The combat is another story. I enjoyed that too for the most part, but not as much as the running around. Whenever I could, I tried to use stealth and off enemies from afar without really engaging them. They have clever ways to drive you out of cover and are deadly, even at the easiest level of difficulty, when they get you in the open or close in on you. I never quite mastered the melee and dodge mechanics (partly because the left shift key on my keyboard is shamefully small and I kept missing it, and partly because the ME MP spoiled me with its press-space-to-do-anything so I kept jumping when dodge was more appropriate); after the first appearance of the Oni, just past the half mark, I turned down the difficulty from ‘normal’ to ‘easy’ because I suspected I’d have to fight a lot of those in close quarters. I was wrong, but I kept playing on ‘easy’ because it made the fights shorter.

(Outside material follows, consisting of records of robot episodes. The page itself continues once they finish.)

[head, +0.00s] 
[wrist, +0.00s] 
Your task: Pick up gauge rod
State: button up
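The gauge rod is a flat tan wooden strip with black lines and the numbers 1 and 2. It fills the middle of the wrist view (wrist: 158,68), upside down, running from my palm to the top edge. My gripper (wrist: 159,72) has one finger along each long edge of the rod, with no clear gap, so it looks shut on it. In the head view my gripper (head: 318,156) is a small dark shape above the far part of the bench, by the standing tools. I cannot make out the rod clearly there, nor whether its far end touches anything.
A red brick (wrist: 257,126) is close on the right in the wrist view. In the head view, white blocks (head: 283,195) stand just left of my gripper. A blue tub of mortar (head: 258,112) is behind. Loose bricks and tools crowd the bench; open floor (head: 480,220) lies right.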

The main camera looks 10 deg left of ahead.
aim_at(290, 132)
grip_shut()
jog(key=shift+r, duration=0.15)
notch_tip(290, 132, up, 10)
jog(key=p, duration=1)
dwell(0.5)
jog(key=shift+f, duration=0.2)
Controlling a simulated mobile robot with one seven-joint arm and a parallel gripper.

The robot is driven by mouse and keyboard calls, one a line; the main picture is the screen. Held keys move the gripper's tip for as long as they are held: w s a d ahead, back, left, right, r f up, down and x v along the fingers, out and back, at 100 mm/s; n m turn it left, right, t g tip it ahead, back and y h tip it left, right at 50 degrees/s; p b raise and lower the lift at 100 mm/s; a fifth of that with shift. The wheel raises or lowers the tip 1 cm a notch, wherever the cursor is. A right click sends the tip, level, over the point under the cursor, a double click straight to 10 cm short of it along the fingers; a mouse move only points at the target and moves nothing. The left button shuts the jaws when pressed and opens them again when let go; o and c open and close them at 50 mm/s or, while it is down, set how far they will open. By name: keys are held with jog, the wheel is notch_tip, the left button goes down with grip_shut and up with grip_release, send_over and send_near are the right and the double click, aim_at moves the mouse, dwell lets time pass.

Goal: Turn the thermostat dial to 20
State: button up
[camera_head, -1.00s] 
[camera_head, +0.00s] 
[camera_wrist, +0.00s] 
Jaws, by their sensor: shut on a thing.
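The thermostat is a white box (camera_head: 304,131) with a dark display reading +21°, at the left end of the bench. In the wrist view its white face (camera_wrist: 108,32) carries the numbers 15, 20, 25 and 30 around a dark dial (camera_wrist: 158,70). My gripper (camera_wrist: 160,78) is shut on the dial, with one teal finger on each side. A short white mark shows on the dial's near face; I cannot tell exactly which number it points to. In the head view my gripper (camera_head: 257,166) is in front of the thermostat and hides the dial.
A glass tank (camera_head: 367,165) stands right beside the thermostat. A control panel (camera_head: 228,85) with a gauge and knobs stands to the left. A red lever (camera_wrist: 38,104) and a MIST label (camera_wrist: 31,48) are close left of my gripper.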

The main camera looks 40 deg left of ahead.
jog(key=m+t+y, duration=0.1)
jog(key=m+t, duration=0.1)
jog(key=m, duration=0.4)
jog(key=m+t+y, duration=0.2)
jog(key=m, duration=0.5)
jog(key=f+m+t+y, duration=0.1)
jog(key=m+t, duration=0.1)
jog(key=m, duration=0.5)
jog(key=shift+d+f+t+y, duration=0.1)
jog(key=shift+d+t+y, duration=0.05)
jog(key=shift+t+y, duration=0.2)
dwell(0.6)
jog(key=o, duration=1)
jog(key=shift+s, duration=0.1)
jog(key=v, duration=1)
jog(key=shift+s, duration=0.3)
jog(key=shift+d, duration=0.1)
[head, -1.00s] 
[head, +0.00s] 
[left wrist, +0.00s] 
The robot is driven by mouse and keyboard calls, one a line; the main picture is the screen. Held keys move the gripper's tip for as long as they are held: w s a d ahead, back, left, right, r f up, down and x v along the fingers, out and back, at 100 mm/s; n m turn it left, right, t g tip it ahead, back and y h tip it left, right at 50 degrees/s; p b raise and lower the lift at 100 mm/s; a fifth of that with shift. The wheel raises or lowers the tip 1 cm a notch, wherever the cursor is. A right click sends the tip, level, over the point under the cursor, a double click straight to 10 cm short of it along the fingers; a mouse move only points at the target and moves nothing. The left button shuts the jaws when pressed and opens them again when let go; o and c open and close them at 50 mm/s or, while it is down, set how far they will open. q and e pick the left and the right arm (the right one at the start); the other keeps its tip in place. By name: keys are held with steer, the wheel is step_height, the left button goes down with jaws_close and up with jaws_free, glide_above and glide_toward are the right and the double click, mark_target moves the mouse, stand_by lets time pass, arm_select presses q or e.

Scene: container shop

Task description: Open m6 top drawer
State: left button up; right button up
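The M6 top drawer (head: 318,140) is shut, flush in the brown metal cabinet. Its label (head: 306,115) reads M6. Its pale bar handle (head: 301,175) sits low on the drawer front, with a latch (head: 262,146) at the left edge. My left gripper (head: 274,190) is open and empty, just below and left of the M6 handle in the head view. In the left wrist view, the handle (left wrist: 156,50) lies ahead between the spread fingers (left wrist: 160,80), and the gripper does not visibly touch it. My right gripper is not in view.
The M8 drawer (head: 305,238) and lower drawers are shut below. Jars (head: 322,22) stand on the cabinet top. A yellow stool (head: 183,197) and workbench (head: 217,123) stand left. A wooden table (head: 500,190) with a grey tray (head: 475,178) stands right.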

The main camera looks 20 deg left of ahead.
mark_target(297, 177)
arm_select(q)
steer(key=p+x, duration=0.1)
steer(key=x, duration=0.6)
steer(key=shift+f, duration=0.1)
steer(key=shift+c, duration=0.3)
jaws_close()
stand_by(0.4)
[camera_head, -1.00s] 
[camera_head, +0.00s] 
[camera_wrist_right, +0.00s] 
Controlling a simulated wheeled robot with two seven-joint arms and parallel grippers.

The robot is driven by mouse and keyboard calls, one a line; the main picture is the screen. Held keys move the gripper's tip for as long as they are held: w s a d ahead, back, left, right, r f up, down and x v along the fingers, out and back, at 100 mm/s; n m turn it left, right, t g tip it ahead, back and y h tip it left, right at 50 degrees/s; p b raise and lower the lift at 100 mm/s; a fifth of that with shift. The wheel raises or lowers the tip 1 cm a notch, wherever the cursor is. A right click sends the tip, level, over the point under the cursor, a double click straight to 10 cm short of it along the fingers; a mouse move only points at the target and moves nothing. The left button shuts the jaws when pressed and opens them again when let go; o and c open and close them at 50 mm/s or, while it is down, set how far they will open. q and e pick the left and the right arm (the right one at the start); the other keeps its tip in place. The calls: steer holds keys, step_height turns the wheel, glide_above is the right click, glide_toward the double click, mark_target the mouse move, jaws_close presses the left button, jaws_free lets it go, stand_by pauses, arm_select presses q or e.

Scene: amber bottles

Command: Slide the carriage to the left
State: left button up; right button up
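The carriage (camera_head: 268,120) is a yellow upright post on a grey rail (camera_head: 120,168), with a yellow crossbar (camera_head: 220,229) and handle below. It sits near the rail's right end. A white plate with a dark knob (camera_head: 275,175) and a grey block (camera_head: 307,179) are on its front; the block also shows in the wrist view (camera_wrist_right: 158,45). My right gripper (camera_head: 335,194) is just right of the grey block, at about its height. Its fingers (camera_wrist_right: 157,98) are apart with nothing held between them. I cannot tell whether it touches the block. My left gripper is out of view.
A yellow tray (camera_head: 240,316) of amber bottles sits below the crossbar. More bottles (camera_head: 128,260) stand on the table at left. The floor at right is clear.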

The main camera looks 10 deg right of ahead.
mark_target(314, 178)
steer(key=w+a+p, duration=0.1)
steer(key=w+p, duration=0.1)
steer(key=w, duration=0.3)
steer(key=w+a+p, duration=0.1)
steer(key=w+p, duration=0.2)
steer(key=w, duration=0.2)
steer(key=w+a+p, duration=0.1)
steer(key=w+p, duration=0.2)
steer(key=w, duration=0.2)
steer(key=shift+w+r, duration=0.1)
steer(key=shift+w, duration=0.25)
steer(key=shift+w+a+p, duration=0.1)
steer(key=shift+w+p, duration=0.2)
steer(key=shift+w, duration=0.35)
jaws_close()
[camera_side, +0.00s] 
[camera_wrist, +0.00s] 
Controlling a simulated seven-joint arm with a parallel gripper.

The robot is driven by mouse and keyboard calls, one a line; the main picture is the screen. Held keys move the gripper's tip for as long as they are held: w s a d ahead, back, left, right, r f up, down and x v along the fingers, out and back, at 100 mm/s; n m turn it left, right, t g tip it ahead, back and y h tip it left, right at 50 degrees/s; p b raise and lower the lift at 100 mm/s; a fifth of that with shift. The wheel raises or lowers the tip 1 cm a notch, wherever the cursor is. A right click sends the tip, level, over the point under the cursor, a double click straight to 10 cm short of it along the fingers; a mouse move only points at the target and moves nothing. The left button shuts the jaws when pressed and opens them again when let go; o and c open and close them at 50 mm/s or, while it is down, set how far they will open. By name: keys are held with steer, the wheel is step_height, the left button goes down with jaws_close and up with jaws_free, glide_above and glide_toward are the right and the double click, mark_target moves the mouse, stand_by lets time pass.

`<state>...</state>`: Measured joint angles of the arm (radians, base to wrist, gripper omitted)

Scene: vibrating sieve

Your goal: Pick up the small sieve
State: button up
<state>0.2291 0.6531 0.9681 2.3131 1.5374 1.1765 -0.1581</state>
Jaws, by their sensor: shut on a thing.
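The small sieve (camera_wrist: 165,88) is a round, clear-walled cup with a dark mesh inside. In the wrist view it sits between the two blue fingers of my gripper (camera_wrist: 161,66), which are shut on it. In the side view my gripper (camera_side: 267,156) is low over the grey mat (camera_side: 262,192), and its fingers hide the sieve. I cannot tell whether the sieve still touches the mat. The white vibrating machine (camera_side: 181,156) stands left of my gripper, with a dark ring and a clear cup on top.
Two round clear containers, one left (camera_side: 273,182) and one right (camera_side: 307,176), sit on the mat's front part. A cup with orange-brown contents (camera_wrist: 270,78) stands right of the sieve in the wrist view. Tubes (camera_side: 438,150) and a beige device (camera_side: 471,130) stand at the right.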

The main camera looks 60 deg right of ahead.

One thing that surprised me pleasantly was the banter between the enemies. I’d swear this added more depth to the setting than any of the silly collectible relics and documents. (Funnily enough, after completing the game, I came back to it a couple times to try and collect them all for the 100% munchkin achievement.)

Another thing that surprised me pleasantly was the presence (and relevance) of skill and crafting systems. It doesn’t look like the game has enough XP and salvage to max out all skills and weapons (unless you’re a munchkin), so there’s even some potential for specializing in different styles for multiple playthroughs, most notably with preferring the ‘hunter’ (stealth, bow, silencers) or ‘browler’ (melee, dodge, axe) skills. Leveling up Lara and her gear was a lot of fun, especially unlocking new abilities and ammo types, and not only because of the awesome factor, but because these tie in with growing difficulty of combat and diversity of obstacles. The game keeps throwing new challenges and new methods at you almost till the very end, and that’s something I thoroughly approve of.

All in all, it hooked me at once and kept me hooked all the way through. It was fun, exciting, challenging but not frustrating, and I really had to think hard to come up with anything I wasn’t entirely satisfied with. Awesome.